Identify the lines that contain the string "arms", then copy each of them.
# START OF EXTRACTED MATERIAL
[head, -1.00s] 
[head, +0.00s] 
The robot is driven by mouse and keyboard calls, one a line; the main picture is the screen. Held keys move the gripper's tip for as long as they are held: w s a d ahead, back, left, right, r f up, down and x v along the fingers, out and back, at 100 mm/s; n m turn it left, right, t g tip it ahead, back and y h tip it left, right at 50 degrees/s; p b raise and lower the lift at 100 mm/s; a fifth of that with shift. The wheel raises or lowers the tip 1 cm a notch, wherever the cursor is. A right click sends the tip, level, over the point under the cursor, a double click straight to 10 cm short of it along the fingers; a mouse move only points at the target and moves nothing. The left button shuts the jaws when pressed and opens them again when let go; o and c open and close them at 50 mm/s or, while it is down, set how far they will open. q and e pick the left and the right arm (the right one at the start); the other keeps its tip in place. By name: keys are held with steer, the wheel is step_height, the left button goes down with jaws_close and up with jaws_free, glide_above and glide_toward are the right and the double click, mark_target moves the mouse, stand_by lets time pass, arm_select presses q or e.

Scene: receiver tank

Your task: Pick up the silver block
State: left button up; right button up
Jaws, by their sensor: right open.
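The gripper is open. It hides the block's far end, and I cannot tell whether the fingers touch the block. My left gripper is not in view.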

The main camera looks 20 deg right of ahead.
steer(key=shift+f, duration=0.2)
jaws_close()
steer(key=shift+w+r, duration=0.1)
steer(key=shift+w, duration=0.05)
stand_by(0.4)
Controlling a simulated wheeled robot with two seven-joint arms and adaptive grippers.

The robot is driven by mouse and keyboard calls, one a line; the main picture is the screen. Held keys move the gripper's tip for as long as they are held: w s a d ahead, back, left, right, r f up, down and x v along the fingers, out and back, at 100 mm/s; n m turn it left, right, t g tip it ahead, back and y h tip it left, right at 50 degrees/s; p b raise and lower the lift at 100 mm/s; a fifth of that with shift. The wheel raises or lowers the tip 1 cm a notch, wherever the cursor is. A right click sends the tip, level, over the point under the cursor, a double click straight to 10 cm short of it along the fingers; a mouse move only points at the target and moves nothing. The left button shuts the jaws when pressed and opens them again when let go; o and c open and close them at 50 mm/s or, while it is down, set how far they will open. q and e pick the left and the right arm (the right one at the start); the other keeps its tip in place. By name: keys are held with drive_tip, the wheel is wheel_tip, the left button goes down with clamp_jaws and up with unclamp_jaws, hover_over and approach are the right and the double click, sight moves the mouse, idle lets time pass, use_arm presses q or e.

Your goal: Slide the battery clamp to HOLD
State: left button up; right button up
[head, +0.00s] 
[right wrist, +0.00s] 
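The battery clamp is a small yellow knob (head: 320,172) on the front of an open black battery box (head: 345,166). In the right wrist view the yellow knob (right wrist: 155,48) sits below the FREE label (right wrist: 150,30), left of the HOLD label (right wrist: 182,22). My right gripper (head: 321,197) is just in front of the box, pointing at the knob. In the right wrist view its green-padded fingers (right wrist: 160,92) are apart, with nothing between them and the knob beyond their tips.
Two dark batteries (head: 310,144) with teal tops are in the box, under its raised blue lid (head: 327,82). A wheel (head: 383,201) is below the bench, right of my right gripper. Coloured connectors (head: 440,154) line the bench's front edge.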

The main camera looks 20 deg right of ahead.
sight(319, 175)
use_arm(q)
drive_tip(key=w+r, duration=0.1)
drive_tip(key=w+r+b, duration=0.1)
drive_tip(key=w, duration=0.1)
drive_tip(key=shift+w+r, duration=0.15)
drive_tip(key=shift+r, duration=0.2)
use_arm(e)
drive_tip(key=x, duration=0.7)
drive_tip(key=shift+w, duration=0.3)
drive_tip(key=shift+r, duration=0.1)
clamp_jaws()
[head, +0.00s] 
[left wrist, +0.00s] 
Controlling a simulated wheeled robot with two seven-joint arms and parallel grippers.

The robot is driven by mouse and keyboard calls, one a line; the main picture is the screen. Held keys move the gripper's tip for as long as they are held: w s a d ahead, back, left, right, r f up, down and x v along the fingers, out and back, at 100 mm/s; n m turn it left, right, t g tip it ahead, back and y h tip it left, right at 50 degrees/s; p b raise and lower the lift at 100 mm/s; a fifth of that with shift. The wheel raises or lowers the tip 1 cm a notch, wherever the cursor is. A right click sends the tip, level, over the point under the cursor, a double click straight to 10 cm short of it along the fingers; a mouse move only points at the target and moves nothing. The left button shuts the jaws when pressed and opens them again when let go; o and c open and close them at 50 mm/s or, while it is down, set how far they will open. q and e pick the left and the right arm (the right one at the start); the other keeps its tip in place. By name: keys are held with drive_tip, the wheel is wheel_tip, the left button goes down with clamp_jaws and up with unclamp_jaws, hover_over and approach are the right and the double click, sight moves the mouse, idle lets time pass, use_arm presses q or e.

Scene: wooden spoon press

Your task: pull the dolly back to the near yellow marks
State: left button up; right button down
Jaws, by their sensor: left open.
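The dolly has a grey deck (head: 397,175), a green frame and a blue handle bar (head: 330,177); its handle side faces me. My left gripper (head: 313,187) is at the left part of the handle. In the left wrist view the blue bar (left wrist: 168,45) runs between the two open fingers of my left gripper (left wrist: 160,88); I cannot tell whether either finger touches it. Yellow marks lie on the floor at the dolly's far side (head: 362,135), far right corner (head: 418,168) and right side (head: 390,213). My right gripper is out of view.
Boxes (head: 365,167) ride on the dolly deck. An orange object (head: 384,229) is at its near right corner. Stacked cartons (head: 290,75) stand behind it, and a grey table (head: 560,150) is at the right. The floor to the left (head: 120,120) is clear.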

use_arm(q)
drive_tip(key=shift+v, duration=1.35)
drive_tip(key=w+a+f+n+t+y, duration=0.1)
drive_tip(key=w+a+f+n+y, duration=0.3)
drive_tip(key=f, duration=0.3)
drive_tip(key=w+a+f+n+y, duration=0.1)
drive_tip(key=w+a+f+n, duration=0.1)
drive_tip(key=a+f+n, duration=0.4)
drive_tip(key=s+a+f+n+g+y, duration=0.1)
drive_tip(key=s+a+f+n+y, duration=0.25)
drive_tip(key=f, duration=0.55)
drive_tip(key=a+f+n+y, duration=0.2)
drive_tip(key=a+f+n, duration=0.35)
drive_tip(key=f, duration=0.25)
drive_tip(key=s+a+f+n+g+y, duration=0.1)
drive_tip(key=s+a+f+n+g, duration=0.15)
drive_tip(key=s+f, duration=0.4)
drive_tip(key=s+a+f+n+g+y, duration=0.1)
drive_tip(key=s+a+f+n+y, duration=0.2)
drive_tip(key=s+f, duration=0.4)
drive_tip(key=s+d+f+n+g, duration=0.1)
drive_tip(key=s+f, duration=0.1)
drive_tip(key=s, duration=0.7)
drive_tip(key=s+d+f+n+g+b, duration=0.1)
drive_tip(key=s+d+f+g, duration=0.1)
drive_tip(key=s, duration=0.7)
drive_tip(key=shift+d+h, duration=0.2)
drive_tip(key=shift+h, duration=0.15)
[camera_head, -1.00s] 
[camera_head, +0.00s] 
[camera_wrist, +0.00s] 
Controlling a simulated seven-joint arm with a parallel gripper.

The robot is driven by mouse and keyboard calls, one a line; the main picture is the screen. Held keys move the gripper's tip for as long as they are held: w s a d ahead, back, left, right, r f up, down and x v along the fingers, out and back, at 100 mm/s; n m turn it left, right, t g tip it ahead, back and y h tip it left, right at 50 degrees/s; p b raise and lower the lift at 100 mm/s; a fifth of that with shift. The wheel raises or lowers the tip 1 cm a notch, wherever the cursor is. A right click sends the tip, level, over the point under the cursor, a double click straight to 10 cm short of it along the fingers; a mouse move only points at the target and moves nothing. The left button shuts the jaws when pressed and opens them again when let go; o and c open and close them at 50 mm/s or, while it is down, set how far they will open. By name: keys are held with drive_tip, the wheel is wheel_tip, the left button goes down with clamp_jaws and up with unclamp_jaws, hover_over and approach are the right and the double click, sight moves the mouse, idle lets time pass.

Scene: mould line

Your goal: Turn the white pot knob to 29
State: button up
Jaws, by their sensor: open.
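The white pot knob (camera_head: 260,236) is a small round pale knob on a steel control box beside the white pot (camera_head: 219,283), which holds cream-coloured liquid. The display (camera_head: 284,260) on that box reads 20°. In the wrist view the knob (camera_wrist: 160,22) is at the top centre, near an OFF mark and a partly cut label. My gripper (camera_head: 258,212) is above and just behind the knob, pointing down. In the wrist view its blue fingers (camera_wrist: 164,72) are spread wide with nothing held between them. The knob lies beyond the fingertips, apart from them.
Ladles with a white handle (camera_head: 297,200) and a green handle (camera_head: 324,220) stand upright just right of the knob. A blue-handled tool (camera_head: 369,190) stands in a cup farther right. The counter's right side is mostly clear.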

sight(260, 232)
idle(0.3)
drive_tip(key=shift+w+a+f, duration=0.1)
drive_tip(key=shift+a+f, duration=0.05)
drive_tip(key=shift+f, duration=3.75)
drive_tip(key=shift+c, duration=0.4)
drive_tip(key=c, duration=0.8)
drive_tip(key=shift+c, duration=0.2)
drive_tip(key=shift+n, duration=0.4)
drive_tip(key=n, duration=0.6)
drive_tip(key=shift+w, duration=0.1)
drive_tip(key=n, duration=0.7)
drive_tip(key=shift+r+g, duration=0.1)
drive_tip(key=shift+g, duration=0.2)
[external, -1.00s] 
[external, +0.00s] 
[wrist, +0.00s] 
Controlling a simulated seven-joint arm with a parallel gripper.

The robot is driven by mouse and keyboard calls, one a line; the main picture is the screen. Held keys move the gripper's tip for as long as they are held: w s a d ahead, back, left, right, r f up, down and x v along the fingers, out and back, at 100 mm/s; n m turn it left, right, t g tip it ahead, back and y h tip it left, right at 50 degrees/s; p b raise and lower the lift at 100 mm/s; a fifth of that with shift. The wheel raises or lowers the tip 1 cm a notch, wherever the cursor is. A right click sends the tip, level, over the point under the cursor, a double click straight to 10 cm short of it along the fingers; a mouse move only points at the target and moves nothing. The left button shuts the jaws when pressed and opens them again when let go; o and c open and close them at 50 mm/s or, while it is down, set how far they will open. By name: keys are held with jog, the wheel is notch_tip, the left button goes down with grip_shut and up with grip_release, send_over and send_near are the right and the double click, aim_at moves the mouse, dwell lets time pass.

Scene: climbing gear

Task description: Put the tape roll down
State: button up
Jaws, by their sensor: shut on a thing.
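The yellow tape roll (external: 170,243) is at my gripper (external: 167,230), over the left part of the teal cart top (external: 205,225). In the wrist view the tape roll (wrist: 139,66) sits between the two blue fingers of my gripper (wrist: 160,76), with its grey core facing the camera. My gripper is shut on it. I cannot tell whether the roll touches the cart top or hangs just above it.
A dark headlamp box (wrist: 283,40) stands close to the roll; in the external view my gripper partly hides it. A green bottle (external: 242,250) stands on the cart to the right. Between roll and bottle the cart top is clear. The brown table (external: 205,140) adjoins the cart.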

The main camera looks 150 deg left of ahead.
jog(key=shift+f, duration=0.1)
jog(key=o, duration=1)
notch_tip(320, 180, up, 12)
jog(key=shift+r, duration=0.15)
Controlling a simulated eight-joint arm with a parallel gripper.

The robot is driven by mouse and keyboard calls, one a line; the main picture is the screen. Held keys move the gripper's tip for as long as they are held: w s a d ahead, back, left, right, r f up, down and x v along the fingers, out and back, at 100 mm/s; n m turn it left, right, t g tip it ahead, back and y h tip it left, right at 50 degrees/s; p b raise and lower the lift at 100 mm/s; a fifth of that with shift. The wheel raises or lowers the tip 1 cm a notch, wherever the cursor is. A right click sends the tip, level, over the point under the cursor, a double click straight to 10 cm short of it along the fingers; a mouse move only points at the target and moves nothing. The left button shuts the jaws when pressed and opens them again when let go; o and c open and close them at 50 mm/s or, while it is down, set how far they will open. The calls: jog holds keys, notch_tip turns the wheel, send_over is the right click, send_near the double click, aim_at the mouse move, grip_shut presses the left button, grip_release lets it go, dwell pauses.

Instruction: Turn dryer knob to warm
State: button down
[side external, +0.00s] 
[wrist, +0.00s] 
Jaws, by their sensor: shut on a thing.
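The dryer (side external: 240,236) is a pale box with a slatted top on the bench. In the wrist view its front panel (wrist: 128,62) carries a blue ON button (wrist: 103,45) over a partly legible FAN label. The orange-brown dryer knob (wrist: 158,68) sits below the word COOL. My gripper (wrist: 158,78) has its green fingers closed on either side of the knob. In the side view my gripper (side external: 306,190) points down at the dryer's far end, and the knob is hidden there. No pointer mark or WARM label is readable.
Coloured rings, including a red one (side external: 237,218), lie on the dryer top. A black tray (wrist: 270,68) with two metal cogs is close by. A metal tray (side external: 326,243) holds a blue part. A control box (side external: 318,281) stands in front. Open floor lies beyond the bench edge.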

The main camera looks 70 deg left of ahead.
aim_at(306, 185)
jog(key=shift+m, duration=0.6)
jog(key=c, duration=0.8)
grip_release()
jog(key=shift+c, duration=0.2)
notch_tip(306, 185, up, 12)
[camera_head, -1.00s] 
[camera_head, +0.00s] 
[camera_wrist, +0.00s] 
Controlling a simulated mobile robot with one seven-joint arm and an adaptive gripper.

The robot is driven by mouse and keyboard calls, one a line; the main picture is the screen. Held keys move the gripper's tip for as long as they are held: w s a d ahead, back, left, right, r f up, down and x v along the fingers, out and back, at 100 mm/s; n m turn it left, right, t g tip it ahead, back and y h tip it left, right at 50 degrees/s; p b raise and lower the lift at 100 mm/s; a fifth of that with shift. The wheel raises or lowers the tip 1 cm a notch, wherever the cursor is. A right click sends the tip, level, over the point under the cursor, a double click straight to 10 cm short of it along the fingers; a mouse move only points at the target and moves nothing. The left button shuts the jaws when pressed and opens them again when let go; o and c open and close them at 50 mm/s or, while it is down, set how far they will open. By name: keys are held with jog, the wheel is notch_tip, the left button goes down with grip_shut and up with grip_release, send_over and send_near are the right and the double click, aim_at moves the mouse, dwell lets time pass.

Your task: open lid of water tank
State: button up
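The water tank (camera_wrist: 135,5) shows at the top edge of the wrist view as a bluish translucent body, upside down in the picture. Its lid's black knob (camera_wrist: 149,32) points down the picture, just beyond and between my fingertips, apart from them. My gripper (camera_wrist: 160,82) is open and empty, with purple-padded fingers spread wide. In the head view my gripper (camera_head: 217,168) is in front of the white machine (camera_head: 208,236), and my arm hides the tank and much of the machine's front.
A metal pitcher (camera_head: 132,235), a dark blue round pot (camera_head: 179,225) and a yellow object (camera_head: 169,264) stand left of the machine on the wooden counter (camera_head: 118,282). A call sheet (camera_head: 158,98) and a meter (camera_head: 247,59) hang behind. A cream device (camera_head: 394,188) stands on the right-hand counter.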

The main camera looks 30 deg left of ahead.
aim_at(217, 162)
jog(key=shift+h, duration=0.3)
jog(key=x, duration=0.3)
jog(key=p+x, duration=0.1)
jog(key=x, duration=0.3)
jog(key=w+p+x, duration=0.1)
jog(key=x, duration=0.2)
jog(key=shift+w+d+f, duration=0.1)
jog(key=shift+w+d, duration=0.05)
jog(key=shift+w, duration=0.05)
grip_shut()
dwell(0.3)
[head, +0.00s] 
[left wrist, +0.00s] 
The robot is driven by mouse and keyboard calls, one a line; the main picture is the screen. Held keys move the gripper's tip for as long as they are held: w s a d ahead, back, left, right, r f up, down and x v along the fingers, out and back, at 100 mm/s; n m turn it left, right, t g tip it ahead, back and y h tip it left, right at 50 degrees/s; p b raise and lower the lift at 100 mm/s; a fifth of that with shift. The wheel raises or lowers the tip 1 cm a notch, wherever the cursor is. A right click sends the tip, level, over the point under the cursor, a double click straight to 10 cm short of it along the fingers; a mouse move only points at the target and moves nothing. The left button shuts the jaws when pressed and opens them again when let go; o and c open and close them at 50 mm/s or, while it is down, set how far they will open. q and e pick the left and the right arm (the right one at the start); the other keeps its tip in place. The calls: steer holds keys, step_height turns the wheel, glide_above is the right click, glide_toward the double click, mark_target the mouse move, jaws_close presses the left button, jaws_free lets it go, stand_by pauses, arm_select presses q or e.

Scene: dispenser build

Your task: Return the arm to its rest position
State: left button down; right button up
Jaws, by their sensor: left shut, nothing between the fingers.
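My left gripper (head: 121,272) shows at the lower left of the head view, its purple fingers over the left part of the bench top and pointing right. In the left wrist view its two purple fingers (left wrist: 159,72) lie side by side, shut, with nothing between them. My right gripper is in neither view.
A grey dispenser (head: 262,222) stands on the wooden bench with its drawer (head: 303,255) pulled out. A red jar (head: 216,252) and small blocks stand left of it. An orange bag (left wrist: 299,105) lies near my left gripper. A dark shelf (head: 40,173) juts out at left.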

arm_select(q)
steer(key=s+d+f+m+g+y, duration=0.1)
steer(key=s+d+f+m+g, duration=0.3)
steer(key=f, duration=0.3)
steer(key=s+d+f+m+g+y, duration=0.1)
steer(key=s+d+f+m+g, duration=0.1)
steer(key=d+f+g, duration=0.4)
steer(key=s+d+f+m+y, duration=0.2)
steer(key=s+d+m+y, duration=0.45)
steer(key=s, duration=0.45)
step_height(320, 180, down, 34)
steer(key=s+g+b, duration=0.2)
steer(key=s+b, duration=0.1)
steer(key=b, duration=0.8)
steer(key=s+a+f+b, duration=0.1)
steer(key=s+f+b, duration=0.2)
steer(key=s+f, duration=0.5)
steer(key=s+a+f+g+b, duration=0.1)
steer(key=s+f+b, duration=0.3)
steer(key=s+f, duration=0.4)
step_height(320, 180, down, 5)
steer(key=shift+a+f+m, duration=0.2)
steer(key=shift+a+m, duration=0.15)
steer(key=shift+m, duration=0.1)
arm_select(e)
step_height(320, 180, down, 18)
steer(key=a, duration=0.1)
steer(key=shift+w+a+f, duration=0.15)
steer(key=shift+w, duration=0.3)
# END OF EXTRACTED MATERIAL
» RESPONSE TO THIS TASK
Controlling a simulated wheeled robot with two seven-joint arms and adaptive grippers.
Controlling a simulated wheeled robot with two seven-joint arms and parallel grippers.

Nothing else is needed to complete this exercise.